* [PROBLEM STATEMENT]:
The data below holds the lines to copy: everything from the line containing "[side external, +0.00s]" to the line containing "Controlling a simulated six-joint", both ends included, set down exactly.

* [INPUT ROWS]:
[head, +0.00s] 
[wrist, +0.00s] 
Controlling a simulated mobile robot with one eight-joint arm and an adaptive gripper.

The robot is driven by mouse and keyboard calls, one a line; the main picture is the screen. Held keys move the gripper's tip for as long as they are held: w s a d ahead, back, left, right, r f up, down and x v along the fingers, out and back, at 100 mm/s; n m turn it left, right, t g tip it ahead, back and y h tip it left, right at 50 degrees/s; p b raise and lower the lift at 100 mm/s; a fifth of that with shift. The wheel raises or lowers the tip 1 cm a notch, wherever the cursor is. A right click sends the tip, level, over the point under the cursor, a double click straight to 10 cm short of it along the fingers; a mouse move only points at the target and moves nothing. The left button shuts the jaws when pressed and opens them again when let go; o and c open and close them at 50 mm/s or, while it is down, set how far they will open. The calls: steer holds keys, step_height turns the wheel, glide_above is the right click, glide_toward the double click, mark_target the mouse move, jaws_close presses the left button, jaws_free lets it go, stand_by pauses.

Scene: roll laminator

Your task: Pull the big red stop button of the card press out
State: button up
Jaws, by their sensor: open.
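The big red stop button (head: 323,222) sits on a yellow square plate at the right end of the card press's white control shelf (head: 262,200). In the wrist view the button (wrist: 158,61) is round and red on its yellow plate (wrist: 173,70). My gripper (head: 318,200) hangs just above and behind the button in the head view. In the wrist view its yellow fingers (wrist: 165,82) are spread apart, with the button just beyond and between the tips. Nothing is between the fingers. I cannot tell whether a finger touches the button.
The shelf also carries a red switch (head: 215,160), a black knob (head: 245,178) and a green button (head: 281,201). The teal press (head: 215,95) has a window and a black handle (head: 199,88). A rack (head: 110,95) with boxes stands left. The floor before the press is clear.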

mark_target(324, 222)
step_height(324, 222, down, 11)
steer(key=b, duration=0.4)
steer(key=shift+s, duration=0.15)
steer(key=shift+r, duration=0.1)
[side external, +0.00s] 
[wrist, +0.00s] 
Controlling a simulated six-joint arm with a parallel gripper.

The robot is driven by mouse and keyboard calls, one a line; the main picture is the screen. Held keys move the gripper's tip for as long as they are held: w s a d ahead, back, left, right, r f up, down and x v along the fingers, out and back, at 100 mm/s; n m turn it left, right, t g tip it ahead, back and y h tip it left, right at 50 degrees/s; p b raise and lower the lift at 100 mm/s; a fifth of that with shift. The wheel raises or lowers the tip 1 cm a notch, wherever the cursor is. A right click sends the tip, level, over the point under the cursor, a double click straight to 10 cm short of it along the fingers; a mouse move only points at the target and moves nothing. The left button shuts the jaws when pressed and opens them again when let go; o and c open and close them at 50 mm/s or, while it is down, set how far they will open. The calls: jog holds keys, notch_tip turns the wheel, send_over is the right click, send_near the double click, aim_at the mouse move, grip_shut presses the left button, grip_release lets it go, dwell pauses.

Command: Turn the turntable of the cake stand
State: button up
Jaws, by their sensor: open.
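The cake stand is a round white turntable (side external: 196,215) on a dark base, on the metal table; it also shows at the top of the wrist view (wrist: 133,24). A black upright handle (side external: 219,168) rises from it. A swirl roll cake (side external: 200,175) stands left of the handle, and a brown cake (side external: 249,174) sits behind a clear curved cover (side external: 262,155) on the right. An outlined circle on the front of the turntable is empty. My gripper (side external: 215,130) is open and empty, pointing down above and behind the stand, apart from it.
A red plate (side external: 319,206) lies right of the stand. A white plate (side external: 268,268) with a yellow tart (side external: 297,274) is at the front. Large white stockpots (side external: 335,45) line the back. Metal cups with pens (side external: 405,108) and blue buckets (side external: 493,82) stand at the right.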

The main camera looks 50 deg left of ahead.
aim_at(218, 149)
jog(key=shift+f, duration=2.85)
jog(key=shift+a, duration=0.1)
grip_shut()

* [REPLY]:
[side external, +0.00s] 
[wrist, +0.00s] 
Controlling a simulated six-joint arm with a parallel gripper.

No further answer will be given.